**BRIEF**
Your task is to transcribe the records exactly, skipping every image.

** BEGIN **

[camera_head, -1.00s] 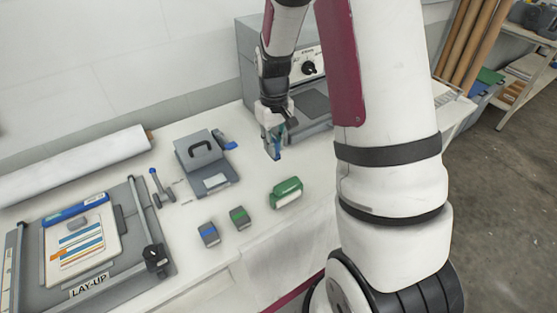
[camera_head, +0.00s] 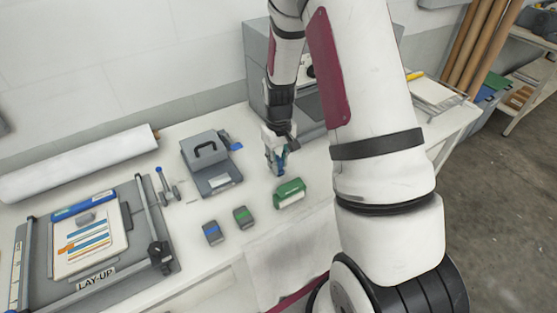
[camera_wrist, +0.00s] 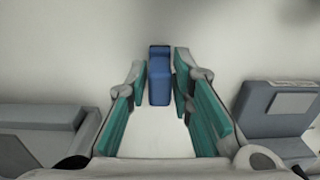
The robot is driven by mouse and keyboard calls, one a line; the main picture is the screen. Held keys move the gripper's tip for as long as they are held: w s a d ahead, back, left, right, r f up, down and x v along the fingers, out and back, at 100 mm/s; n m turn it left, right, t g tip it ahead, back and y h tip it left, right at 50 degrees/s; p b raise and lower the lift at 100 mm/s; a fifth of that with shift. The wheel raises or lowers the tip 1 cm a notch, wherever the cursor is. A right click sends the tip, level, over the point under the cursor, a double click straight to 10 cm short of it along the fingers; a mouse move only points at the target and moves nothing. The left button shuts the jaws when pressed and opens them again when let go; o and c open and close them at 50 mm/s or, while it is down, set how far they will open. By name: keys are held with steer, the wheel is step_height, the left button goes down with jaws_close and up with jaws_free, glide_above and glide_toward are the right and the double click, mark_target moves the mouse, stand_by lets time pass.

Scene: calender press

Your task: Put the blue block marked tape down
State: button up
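The blue block (camera_wrist: 160,78) is upright between the two teal-padded fingertips of my gripper (camera_wrist: 161,82) in the wrist view. The fingers appear closed on its sides. No marking on it can be read. In the head view, my gripper (camera_head: 277,166) points down over the white bench (camera_head: 262,195), with the blue block (camera_head: 282,162) at its fingertips. It is behind and slightly left of a green object and in front of the grey press. I cannot tell whether the block's lower end touches the bench.
The green object (camera_head: 290,193) stands close in front. Two small grey blocks, blue-striped (camera_head: 212,233) and green-striped (camera_head: 243,217), lie front left. A grey handled device (camera_head: 207,165) is left; the grey press (camera_head: 258,75) is behind. A lay-up board (camera_head: 50,280) is far left.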

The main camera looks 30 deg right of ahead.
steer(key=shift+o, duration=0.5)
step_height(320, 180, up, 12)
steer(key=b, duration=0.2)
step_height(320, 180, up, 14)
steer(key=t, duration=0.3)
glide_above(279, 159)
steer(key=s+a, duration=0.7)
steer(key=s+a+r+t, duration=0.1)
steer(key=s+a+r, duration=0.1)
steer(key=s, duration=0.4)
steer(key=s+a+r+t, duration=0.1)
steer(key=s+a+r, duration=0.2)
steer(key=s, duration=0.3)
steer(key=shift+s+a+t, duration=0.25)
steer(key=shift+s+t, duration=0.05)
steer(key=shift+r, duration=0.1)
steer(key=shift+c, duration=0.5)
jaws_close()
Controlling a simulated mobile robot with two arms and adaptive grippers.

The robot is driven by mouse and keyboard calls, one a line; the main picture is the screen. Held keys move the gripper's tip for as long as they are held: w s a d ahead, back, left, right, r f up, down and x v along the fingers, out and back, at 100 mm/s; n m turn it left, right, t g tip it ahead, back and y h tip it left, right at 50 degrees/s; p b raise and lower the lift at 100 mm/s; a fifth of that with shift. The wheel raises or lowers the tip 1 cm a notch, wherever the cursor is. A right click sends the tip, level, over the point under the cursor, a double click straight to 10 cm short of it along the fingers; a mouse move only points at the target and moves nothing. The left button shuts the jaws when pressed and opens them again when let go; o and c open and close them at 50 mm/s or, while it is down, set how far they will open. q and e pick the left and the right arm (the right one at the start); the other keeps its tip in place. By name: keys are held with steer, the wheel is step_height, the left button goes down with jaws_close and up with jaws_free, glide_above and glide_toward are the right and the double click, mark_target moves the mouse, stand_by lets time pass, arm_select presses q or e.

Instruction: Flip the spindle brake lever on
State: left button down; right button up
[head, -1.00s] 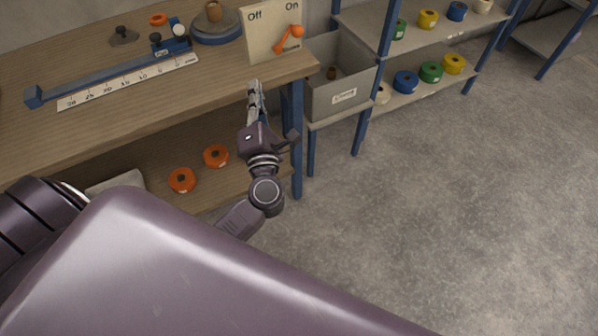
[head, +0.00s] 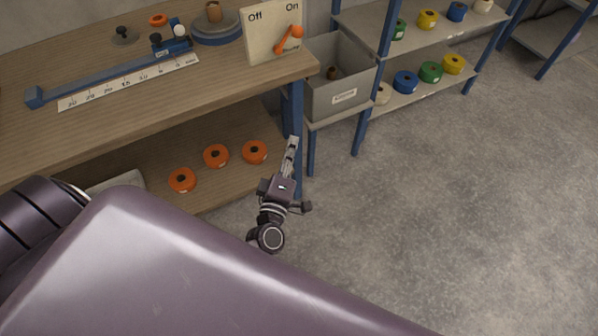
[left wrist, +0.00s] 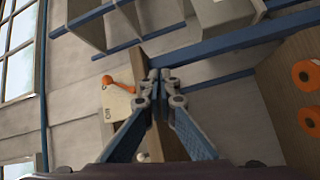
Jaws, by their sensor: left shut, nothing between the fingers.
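The spindle brake lever (head: 289,37) is orange and sits on a cream panel (head: 259,44) marked Off at left and On at right. Its knob end leans up and to the right, towards On. In the left wrist view the lever (left wrist: 119,84) and the panel (left wrist: 114,108) show left of the fingers. My left gripper (head: 293,141) is shut and empty, in front of the bench's right leg, well below the lever and apart from it. Its fingertips (left wrist: 160,76) are together in the left wrist view. My right gripper is not in view.
The wooden bench (head: 110,117) carries a blue slide with a ruler (head: 130,81) and a round spindle base (head: 217,29). Orange rolls (head: 215,156) lie on its lower shelf. A grey bin (head: 325,98) stands just right of the panel. Floor (head: 440,200) at right is clear.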

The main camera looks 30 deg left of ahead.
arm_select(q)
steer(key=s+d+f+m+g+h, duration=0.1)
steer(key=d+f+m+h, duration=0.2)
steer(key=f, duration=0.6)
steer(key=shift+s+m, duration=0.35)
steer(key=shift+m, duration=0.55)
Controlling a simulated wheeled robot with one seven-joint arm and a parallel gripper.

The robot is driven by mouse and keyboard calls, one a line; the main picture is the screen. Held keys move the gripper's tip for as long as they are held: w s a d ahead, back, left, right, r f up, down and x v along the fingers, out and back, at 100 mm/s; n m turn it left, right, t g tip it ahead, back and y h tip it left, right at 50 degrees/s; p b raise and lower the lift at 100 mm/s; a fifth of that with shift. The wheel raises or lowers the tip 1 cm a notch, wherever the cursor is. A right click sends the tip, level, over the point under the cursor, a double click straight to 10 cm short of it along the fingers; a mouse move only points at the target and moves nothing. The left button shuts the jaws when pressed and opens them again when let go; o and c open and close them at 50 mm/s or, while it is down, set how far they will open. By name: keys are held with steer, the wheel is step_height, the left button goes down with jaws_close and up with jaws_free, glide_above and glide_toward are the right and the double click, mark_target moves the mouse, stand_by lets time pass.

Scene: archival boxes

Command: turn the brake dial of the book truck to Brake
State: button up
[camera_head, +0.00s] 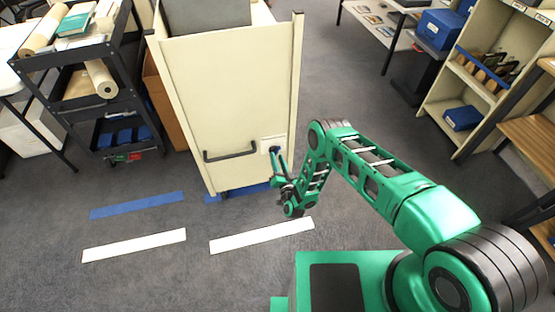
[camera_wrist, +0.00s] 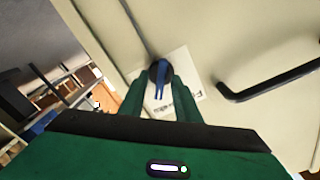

** END **

**COMPLETED EXERCISE**
[camera_head, -1.00s] 
[camera_head, +0.00s] 
[camera_wrist, +0.00s] 
The robot is driven by mouse and keyboard calls, one a line; the main picture is the screen. Held keys move the gripper's tip for as long as they are held: w s a d ahead, back, left, right, r f up, down and x v along the fingers, out and back, at 100 mm/s; n m turn it left, right, t g tip it ahead, back and y h tip it left, right at 50 degrees/s; p b raise and lower the lift at 100 mm/s; a fifth of that with shift. The wheel raises or lowers the tip 1 cm a notch, wherever the cursor is. A right click sends the tip, level, over the point under the cursor, a double click straight to 10 cm short of it along the fingers; a mouse move only points at the target and moves nothing. The left button shuts the jaws when pressed and opens them again when let go; o and c open and close them at 50 mm/s or, while it is down, set how far they will open. By name: keys are held with steer, the wheel is step_height, the left button goes down with jaws_close and up with jaws_free, glide_above and glide_toward are the right and the double click, mark_target moves the mouse, stand_by lets time pass.

Scene: calender press

Your task: Put the blue block marked tape down
State: button up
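The blue block (camera_wrist: 160,78) is upright between the two teal-padded fingertips of my gripper (camera_wrist: 161,82) in the wrist view. The fingers appear closed on its sides. No marking on it can be read. In the head view, my gripper (camera_head: 277,166) points down over the white bench (camera_head: 262,195), with the blue block (camera_head: 282,162) at its fingertips. It is behind and slightly left of a green object and in front of the grey press. I cannot tell whether the block's lower end touches the bench.
The green object (camera_head: 290,193) stands close in front. Two small grey blocks, blue-striped (camera_head: 212,233) and green-striped (camera_head: 243,217), lie front left. A grey handled device (camera_head: 207,165) is left; the grey press (camera_head: 258,75) is behind. A lay-up board (camera_head: 50,280) is far left.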

The main camera looks 30 deg right of ahead.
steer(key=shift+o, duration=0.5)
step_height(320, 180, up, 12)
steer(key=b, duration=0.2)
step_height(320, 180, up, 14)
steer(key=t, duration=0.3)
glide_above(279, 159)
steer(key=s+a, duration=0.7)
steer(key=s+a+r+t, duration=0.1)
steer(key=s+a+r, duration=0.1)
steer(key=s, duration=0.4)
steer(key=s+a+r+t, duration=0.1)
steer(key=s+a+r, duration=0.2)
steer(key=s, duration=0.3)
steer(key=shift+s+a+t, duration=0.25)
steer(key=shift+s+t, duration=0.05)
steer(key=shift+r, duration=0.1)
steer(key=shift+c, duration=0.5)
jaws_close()
Controlling a simulated mobile robot with two arms and adaptive grippers.

The robot is driven by mouse and keyboard calls, one a line; the main picture is the screen. Held keys move the gripper's tip for as long as they are held: w s a d ahead, back, left, right, r f up, down and x v along the fingers, out and back, at 100 mm/s; n m turn it left, right, t g tip it ahead, back and y h tip it left, right at 50 degrees/s; p b raise and lower the lift at 100 mm/s; a fifth of that with shift. The wheel raises or lowers the tip 1 cm a notch, wherever the cursor is. A right click sends the tip, level, over the point under the cursor, a double click straight to 10 cm short of it along the fingers; a mouse move only points at the target and moves nothing. The left button shuts the jaws when pressed and opens them again when let go; o and c open and close them at 50 mm/s or, while it is down, set how far they will open. q and e pick the left and the right arm (the right one at the start); the other keeps its tip in place. By name: keys are held with steer, the wheel is step_height, the left button goes down with jaws_close and up with jaws_free, glide_above and glide_toward are the right and the double click, mark_target moves the mouse, stand_by lets time pass, arm_select presses q or e.

Instruction: Flip the spindle brake lever on
State: left button down; right button up
[head, -1.00s] 
[head, +0.00s] 
[left wrist, +0.00s] 
Jaws, by their sensor: left shut, nothing between the fingers.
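The spindle brake lever (head: 289,37) is orange and sits on a cream panel (head: 259,44) marked Off at left and On at right. Its knob end leans up and to the right, towards On. In the left wrist view the lever (left wrist: 119,84) and the panel (left wrist: 114,108) show left of the fingers. My left gripper (head: 293,141) is shut and empty, in front of the bench's right leg, well below the lever and apart from it. Its fingertips (left wrist: 160,76) are together in the left wrist view. My right gripper is not in view.
The wooden bench (head: 110,117) carries a blue slide with a ruler (head: 130,81) and a round spindle base (head: 217,29). Orange rolls (head: 215,156) lie on its lower shelf. A grey bin (head: 325,98) stands just right of the panel. Floor (head: 440,200) at right is clear.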

The main camera looks 30 deg left of ahead.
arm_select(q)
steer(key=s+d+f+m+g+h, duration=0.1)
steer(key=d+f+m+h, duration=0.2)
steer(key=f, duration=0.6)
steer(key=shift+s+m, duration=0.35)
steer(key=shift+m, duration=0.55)
Controlling a simulated wheeled robot with one seven-joint arm and a parallel gripper.

The robot is driven by mouse and keyboard calls, one a line; the main picture is the screen. Held keys move the gripper's tip for as long as they are held: w s a d ahead, back, left, right, r f up, down and x v along the fingers, out and back, at 100 mm/s; n m turn it left, right, t g tip it ahead, back and y h tip it left, right at 50 degrees/s; p b raise and lower the lift at 100 mm/s; a fifth of that with shift. The wheel raises or lowers the tip 1 cm a notch, wherever the cursor is. A right click sends the tip, level, over the point under the cursor, a double click straight to 10 cm short of it along the fingers; a mouse move only points at the target and moves nothing. The left button shuts the jaws when pressed and opens them again when let go; o and c open and close them at 50 mm/s or, while it is down, set how far they will open. By name: keys are held with steer, the wheel is step_height, the left button goes down with jaws_close and up with jaws_free, glide_above and glide_toward are the right and the double click, mark_target moves the mouse, stand_by lets time pass.

Scene: archival boxes

Command: turn the brake dial of the book truck to Brake
State: button up
[camera_head, +0.00s] 
[camera_wrist, +0.00s] 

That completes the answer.